I have had clients where there was, on paper, a straightforward way to defend them. In one case, all they needed to do was gather a set of legal documents that would have cleared them. But to do that they would have had to make phone calls, request bank statements, and face paperwork they were terrified to even look at. When I suggested it, I could see their face drop in that way people do when they are at breaking point, silently saying, “please don’t make me do this.” They physically could not handle it.

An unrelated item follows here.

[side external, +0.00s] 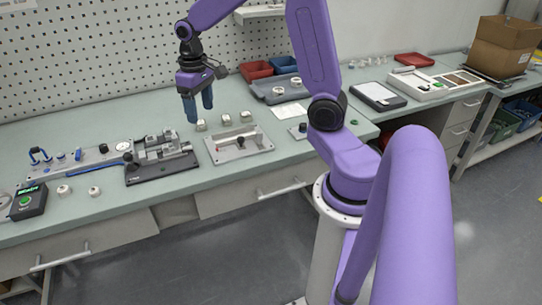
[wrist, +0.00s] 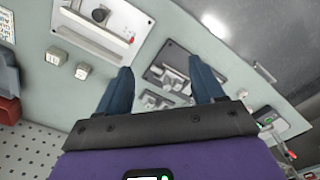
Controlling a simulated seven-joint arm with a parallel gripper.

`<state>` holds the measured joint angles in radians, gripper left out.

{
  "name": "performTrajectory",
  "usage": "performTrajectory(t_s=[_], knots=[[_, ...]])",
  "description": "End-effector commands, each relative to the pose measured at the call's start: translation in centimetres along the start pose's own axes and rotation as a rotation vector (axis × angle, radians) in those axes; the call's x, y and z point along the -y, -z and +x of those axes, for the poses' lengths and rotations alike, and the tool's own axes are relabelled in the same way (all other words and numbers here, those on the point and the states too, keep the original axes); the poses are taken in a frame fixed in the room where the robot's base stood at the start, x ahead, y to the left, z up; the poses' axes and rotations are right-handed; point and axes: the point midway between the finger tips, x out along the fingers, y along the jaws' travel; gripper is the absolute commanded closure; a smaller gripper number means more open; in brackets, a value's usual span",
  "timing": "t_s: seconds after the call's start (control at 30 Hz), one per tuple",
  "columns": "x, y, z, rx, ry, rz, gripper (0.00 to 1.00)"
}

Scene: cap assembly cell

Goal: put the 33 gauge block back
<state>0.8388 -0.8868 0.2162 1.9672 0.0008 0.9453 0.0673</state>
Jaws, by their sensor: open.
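Several small pale blocks stand in a row at the back of the bench: one (side external: 201,125) just right of my fingers, one (side external: 226,119) in the middle and one (side external: 246,116) at the right. Two pale blocks, one (wrist: 56,57) and another (wrist: 82,71), show in the wrist view, left of my fingers. I cannot read any number, so I cannot tell which is the 33 gauge block. My gripper (side external: 199,106) is open and empty, above the bench behind the vise fixture (side external: 162,158). In the wrist view my gripper (wrist: 165,85) has its two blue fingers wide apart.
A metal plate (side external: 217,155) with a black knob lies right of the vise. A fixture board (side external: 100,160) with blue handles, a button box (side external: 28,204) and small white caps (side external: 64,190) are at left. A grey tray (side external: 275,90) and red bins (side external: 256,70) stand behind.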

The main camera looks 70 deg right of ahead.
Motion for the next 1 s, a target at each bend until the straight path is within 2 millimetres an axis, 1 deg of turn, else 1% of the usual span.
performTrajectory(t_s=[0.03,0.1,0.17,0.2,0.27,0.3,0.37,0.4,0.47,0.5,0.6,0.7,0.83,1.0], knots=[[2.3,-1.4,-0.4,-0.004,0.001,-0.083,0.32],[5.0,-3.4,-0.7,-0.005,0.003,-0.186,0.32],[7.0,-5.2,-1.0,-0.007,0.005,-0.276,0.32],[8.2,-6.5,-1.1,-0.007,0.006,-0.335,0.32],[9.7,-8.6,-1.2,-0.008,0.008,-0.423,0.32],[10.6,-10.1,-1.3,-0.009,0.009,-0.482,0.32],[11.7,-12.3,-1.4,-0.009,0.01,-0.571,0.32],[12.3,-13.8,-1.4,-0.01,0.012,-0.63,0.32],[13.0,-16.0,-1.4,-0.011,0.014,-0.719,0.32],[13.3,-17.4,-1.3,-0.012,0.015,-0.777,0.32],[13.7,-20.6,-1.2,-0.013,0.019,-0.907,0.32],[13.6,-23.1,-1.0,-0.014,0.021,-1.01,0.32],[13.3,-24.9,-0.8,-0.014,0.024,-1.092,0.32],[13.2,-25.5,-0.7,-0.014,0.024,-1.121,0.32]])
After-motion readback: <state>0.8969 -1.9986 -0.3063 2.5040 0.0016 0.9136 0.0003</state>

At that stage, pushing them harder would have done more harm than good. My role became finding another route around the problem that would protect them without breaking them. It is not always about what is technically possible, it is about what is humanly possible. Sometimes in crisis PR, you are not just managing reputations, you are managing people who are terrified, exhausted and fragile. Think of it as a less glamorous version of Legally Blonde: Elle Woods could not reveal her client had liposuction, even though it would have cleared her instantly, because it would have destroyed her career. She had to find another way around it. That is essentially day-to-day in crisis PR.
The real PR reality
When you are actually working with the client, the picture is completely different to what the public sees. The public only has the surface. Behind the scenes there are multiple layers: contracts with broadcasters, brand sponsors threatening to pull deals, lawyers dictating wording, families in crisis, and mental health concerns that matter more than any statement. Fixing the ten percent the public sees is important, but in most cases the real work is protecting the ninety percent they never will. That is the part TikTok, friends and outsiders never factor in.
There is a reason crisis PR exists as a profession. It is not about performing for TikTok or appeasing strangers. It is about navigating a minefield where every option has costs, most of which will never be visible to the public. And that is something no armchair expert, however close to the person, can fully grasp in a sixty second clip or a friendly phone call.